In Duisburg werden mehr als 4000 zugewanderte Kinder und Jugendliche in die Regelschulen integriert. Doch auch nach einer zweijährigen „Erstförderung“ schaffen nicht alle Schüler einen Schulabschluss. Deshalb sollen zum kommenden Schuljahr Änderungen greifen, die den Jugendlichen den Übergang an ein Berufskolleg oder in eine Ausbildung erleichtern.

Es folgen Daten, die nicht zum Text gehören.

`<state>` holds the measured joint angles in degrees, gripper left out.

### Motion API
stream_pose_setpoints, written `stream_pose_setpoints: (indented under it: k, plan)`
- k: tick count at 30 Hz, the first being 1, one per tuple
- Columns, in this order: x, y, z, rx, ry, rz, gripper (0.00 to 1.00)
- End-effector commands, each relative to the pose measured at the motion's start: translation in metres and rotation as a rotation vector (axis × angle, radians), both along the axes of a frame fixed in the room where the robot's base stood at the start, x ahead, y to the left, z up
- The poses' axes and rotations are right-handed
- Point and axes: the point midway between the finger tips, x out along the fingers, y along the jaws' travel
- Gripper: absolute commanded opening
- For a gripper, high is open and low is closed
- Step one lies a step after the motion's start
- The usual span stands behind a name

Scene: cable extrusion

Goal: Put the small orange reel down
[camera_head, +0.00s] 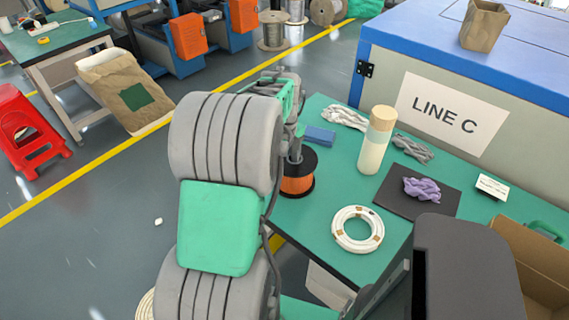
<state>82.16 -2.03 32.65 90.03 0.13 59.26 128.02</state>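The small orange reel (297,185) has black flanges and an orange winding. It is upright, at the left side of the green table (325,228), just right of my grey and green arm. My gripper (294,148) is directly above the reel, close to its top flange. My arm links hide most of the gripper, so its fingers do not show clearly. I cannot tell whether they grip the reel, or whether the reel's underside touches the table.
A blue block (320,135), a tall capped bottle (376,142), a white coil (357,230) and a dark mat (398,203) with a purple bundle (422,188) are on the table. A cardboard box (540,262) is at right. Bare green table lies between reel and coil.

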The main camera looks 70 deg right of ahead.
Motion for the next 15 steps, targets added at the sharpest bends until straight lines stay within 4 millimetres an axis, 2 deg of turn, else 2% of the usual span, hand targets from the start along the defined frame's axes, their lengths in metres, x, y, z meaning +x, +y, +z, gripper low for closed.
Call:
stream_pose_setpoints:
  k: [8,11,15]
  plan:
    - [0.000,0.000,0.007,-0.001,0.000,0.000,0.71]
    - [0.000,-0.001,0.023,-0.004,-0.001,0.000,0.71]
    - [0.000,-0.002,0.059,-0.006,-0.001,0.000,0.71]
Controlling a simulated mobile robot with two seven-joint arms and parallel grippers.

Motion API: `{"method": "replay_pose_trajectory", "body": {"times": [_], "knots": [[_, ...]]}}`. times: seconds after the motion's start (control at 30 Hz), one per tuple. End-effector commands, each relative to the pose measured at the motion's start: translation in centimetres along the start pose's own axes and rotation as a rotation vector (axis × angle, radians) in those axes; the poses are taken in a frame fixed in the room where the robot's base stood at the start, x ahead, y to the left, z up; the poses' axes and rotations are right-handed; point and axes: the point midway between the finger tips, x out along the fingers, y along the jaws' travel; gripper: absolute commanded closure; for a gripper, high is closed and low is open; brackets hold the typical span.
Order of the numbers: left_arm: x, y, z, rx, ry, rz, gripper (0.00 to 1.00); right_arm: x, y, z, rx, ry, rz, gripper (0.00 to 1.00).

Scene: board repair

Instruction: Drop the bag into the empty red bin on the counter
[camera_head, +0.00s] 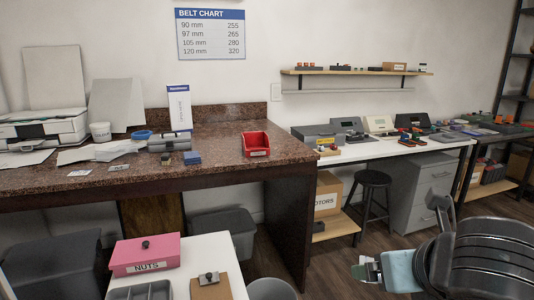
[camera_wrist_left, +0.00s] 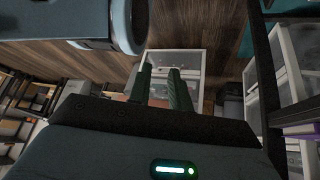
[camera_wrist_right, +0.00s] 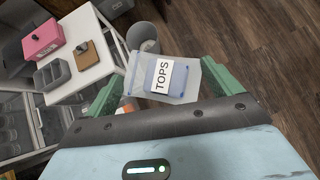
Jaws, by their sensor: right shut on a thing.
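The red bin (camera_head: 256,145) stands on the brown granite counter (camera_head: 225,172), near its right end, with a pale label on its front. Its visible inside looks empty. My right gripper (camera_head: 368,270) is low at the right, over the floor and well away from the bin. It is shut on the clear bag (camera_wrist_right: 190,88), which has a blue content and a white "TOPS" label and sits between the green fingers in the right wrist view. My left gripper (camera_wrist_left: 160,75) shows only in the left wrist view, its fingers apart by a narrow gap with nothing seen between them.
A white table (camera_head: 205,262) with a pink NUTS box (camera_head: 146,254) stands at the front left. A grey waste bin (camera_head: 272,289) is beside it. A stool (camera_head: 373,190) and a white bench (camera_head: 390,150) are at the right.

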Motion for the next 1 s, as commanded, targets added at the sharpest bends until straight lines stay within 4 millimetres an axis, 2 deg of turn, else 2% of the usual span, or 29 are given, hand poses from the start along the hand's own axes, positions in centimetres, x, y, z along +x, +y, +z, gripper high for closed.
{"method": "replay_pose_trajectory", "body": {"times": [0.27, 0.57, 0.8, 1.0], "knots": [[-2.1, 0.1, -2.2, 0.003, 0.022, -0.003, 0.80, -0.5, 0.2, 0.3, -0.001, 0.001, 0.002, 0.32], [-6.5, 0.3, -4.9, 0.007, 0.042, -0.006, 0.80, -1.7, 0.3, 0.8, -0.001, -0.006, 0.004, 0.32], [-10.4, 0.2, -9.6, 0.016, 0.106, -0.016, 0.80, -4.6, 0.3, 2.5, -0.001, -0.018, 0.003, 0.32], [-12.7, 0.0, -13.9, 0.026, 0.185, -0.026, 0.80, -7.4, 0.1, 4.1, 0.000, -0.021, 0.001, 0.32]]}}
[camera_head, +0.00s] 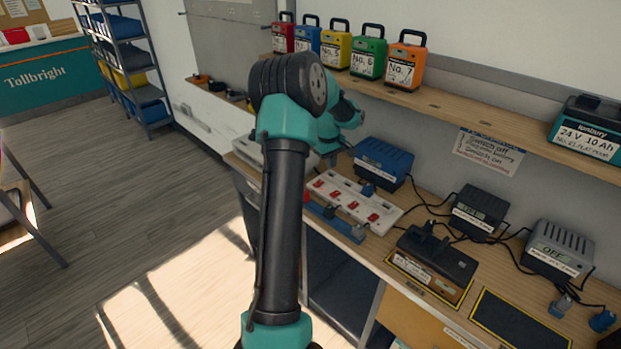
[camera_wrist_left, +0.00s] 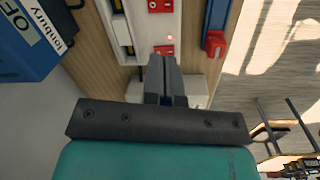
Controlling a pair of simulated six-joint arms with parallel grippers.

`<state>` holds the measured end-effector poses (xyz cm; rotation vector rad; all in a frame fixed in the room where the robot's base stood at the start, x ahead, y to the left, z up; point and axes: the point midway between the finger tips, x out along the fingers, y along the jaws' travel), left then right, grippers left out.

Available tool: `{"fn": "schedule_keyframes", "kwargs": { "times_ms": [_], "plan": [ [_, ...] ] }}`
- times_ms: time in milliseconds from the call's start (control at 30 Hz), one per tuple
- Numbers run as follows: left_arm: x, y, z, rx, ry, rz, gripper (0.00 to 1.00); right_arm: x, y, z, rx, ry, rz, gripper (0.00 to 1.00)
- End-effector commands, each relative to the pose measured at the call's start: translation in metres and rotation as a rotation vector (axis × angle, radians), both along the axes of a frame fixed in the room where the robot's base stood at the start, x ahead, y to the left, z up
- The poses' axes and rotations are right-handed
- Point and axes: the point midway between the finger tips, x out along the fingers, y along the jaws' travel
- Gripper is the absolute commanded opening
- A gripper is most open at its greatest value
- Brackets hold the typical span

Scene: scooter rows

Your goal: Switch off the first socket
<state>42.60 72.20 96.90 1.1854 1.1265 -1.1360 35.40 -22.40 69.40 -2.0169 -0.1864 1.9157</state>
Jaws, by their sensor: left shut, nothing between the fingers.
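The white socket strip (camera_head: 385,217) lies on the bench in the head view, with several red rocker switches. In the left wrist view the white strip (camera_wrist_left: 142,25) runs up the picture, with one red switch (camera_wrist_left: 163,51) just beyond my fingertips and another red switch (camera_wrist_left: 160,5) farther up. A small red light glows between them. My left gripper (camera_wrist_left: 161,62) is shut and empty over the strip, close to the nearer switch. I cannot tell if it touches. My right gripper is not in view.
A blue charger (camera_head: 384,160) stands behind the strip and shows "OFF" in the wrist view (camera_wrist_left: 30,35). Black chargers (camera_head: 479,211) with cables stand to the right. A shelf (camera_head: 440,98) with numbered battery packs runs above the bench.

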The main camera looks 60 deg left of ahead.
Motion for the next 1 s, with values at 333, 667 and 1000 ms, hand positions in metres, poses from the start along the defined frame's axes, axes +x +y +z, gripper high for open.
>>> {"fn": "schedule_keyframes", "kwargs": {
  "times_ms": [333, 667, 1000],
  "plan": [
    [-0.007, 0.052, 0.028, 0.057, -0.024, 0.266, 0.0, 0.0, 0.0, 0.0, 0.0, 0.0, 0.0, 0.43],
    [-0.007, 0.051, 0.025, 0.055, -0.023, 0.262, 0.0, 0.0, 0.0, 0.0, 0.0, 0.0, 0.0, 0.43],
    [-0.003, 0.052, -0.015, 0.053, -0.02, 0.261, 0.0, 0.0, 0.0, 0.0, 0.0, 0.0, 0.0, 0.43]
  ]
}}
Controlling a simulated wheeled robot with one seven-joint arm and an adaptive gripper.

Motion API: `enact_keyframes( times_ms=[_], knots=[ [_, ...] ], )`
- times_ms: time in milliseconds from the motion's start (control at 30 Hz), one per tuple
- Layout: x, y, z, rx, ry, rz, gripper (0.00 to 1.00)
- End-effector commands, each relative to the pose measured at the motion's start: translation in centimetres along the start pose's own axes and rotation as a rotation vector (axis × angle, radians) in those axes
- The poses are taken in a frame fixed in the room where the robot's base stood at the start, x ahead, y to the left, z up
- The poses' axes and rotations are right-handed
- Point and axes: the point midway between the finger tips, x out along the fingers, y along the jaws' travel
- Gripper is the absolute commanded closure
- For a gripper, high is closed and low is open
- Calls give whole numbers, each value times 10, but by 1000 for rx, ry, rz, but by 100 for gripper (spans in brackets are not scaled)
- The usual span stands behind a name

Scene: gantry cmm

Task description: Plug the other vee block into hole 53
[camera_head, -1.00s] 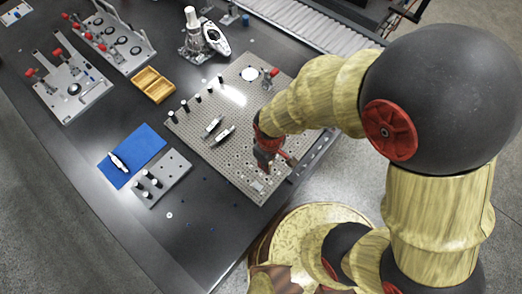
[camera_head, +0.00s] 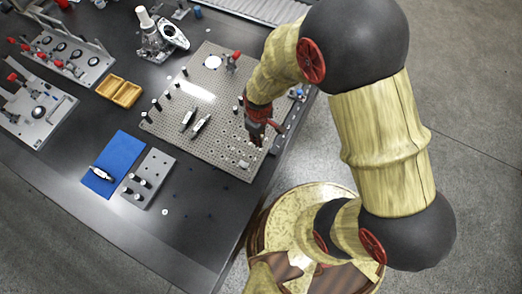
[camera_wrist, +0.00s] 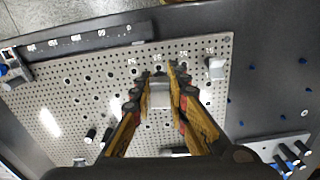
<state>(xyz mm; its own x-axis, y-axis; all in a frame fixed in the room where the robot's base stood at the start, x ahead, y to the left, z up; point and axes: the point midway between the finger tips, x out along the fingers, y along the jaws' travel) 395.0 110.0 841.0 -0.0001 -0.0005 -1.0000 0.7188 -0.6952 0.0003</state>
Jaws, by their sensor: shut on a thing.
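My gripper (camera_head: 257,140) is over the near right part of the perforated plate (camera_head: 215,70). In the wrist view my gripper (camera_wrist: 167,70) is shut on a small grey block, the vee block (camera_wrist: 159,95), between its two fingers. A similar pale block (camera_wrist: 215,68) stands on the plate to the right of the fingers, apart from them; in the head view this block (camera_head: 244,163) is near the plate's front corner. Small white labels (camera_wrist: 183,54) line the plate's edge, too small to read surely. Whether the held block touches the plate cannot be told.
Two long clamps (camera_head: 200,126) lie on the plate, with black pins (camera_head: 157,103) along its left side. A dark rail (camera_wrist: 85,40) runs beside the plate's edge. A grey pin block (camera_head: 150,175) and blue mat (camera_head: 125,150) lie to the left.

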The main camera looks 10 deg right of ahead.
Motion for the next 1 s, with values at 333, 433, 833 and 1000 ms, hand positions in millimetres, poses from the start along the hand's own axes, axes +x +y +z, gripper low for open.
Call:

„Ort der Erstförderung“ in Duisburg soll Hauptschul-Dependance werden

Die Gneisenau-Schule in Neudorf, einer von zwei „Orten der Erstförderung“, soll künftig auch Hauptschule sein. „Die Stadt Duisburg hat beantragt, eine Hauptschul-Dependance einzurichten“, bestätigt die Bezirksregierung Düsseldorf. Sie habe sich „im Interesse der betroffenen Schülerinnen und Schüler für diese Vorgehensweise entschieden“, damit diese nach den Kernlehrplänen der Hauptschule den ersten Schulabschluss erwerben können. Er eröffne ihnen die Möglichkeit, entweder eine Ausbildung zu beginnen oder die Berufsfachschule eines Berufskollegs zu besuchen.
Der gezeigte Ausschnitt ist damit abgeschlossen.